One of my graphs (using Zabbix - this is user %CPU over time):
Hmmm, this is getting really frustrating now.
I'm just about to move my last VM over to 64-bit, in the hope that that will cure the problem. I'm not entirely hopeful that it will, though.
Rob
Please let us know your results. It would interesting if the problem was a result of mixing 23/64 bit guests - not a whole lot of help for those of us that have to run 32 guests, but at least we have a possible culprit.
To vmware : Is there any official method of reporting bugs to vmware besides hoping they see this in the forums? I'll gladly provide a detailed report if it helps get this fixed.

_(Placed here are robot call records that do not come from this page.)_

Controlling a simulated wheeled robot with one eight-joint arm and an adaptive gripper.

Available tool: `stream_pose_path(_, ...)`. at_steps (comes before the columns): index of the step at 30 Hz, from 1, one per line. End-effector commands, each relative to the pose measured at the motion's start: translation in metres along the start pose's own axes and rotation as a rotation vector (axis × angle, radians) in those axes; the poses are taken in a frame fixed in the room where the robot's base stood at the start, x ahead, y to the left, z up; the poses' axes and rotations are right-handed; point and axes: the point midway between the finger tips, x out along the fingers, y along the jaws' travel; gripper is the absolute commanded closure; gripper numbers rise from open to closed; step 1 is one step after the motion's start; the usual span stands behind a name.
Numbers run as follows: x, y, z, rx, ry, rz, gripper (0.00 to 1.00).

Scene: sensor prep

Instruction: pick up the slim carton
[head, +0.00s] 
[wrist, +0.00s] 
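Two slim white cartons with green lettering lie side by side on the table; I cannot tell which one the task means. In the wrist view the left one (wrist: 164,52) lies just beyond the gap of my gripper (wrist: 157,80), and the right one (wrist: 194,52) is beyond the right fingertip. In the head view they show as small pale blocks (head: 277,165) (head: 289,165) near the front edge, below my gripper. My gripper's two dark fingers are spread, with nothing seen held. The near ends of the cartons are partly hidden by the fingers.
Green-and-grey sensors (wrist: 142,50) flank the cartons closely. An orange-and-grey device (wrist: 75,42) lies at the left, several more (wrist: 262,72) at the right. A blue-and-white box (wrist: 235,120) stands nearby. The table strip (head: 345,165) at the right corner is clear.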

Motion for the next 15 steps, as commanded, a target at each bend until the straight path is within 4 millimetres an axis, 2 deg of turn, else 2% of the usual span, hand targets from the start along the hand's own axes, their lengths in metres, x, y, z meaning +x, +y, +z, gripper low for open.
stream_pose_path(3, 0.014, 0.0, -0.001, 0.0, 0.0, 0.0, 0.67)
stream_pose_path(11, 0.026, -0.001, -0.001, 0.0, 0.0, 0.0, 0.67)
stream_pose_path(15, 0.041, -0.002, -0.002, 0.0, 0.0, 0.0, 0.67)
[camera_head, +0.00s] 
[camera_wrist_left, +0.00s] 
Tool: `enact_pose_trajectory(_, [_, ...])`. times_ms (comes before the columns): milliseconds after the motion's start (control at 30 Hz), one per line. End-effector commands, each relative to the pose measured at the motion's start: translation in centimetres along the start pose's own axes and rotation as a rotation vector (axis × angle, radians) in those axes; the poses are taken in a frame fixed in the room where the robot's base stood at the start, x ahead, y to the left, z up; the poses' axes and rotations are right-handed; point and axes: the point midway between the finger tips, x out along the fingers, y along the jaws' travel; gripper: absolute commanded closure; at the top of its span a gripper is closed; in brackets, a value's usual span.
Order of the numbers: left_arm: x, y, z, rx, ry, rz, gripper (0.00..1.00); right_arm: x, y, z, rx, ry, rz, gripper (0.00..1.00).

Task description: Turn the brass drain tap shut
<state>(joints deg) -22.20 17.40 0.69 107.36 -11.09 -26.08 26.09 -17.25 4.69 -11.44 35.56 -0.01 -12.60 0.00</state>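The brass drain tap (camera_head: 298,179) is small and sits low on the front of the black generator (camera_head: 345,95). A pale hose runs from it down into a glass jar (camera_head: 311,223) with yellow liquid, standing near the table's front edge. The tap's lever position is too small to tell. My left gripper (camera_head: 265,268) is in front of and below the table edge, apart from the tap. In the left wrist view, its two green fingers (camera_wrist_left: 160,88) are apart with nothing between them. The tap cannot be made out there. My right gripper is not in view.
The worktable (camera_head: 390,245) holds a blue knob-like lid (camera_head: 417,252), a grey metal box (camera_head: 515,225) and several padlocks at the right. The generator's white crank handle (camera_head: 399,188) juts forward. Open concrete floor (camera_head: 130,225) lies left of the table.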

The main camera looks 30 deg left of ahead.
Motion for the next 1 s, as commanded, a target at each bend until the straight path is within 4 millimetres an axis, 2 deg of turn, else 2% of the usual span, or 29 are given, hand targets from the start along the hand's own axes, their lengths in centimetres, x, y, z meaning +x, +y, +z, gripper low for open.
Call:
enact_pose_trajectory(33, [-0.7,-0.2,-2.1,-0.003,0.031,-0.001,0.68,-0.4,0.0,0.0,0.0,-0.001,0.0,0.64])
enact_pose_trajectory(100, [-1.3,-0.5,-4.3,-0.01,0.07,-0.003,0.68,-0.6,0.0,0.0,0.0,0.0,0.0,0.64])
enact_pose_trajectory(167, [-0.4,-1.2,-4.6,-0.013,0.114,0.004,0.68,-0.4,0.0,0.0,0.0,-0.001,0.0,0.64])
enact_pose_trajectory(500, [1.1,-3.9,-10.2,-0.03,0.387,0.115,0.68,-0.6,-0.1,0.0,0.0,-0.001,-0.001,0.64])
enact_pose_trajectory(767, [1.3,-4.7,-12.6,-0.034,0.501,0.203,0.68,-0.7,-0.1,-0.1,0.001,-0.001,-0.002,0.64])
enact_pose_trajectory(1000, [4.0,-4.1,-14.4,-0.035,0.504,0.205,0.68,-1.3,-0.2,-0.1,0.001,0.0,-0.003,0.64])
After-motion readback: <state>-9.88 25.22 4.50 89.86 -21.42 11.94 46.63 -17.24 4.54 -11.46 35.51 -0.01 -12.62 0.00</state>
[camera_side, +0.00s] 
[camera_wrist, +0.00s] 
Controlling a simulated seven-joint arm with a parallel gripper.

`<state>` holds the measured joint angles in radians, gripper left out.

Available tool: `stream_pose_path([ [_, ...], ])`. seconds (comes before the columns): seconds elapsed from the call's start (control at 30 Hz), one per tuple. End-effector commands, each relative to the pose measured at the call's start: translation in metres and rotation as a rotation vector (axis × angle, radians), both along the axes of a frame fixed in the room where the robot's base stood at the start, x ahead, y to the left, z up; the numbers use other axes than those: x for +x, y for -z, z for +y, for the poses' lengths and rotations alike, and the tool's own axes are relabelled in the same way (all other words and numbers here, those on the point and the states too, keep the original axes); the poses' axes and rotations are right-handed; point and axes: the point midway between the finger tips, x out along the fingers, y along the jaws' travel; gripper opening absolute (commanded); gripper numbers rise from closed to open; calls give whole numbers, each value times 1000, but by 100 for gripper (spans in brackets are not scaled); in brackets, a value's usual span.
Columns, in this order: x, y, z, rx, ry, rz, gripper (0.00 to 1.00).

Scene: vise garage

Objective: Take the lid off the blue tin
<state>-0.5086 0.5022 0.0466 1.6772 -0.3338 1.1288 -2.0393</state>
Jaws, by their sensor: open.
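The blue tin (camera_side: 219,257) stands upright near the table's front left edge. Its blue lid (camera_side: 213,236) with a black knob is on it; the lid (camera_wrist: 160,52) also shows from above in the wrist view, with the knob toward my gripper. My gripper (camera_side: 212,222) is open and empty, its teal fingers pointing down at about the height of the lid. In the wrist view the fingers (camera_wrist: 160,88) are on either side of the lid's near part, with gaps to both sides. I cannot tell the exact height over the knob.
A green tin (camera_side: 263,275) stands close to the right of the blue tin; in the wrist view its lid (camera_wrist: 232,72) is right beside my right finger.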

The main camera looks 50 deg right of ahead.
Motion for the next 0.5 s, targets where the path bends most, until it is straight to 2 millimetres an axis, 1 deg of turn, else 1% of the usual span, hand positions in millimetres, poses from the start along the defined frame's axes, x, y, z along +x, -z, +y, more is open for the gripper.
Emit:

I think you need a support contract to have a chance of them fixing your bug in a reasonable timeframe.
I think our vmware server support contract was like 300 bucks or something cheap.

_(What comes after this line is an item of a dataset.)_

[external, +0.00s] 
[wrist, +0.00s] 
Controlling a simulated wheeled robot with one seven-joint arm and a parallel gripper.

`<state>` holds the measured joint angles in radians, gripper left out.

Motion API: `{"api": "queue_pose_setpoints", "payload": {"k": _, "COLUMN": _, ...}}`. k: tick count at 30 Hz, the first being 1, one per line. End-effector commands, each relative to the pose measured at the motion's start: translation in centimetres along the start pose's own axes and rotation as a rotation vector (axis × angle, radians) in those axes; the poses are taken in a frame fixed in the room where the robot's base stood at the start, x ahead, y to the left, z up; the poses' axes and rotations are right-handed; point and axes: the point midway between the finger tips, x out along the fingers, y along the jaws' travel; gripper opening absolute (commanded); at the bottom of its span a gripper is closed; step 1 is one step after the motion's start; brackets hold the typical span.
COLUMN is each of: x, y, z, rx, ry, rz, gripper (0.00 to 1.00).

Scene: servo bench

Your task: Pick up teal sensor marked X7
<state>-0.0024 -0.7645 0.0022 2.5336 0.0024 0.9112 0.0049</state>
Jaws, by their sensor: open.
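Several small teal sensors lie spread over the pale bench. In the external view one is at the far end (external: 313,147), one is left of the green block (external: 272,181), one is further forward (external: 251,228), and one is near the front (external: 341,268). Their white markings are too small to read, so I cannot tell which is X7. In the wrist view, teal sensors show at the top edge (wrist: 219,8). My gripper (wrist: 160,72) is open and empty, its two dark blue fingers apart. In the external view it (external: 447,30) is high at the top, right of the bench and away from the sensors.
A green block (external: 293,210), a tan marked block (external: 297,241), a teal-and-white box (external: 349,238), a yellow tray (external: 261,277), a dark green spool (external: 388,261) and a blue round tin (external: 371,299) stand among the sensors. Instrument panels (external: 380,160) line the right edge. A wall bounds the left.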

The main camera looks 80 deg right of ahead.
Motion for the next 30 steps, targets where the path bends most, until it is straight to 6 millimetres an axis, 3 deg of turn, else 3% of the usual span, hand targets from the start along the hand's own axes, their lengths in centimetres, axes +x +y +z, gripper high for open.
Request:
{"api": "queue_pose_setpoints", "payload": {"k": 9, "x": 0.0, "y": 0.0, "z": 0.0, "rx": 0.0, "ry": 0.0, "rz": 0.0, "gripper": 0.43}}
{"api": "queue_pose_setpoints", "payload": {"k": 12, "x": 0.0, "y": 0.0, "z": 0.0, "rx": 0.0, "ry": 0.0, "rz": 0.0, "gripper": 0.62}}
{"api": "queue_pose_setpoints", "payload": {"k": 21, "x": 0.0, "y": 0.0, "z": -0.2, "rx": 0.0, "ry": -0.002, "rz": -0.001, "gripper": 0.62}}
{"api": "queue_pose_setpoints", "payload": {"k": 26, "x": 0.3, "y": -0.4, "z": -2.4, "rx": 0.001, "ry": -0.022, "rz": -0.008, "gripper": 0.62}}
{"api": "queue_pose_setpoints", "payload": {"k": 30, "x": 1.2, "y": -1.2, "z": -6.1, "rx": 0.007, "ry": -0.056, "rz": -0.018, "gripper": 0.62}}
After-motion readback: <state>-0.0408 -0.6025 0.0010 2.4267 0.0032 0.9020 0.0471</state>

It doesn't seem like this problem is isolated enough to warrant having to pay to fix it. It seems like everyone's problem. Are you not having this problem, LucasAlbers?
I have seen similar problem, but in my case it's the memory that's reaching the end.
I have a system with 32 GB memory and only 5 Active Clients.
After a while (1 Week) all the memory is used, but when I check the memory us of the clients it doesn't add up?
Is the CPU using you all see contributed to swapping? Perhaps we all have the same error, and it's a memory leak somewhere?
HelgeAlg, I don't think that issue is related (or at least we do not see it here). Memory usage remains consistent for us at 99% almost all the time.
CPU on the other hand continues to grow at a constant rate.
You can see at the start of week 41 we stop one VM, another at the end of week 41 and yet another at the start of week 42. And yet, growth continues at a rate of around 10% a week.
This is with no load change on the individual VMs at all!
Of my 4 vmware 1.0 server's and 4 gsx 3.2 server's, I have not encountered this problem. They get rebooted once every 1 to 2 years, when we have catastrophic power failures caused by a hardhat digging through the electrical grid.
Of my two vmware 2.0 servers's they run client vm's that get started and stopped on a weekly basis, so they don't run long enough to encounter this issue.
Can't you restart the vm server service without restarting the vm's? I remember kicking the service when the hostd or what not vmware host service was high, without restarting the vm's. At that point does the cpu utilization for the server drop?
This is tricky issue to resolve, I think the only method that jumps to mind is to compare the timings of an strace run of the host process.
But even then the information is too coarse to be of much use.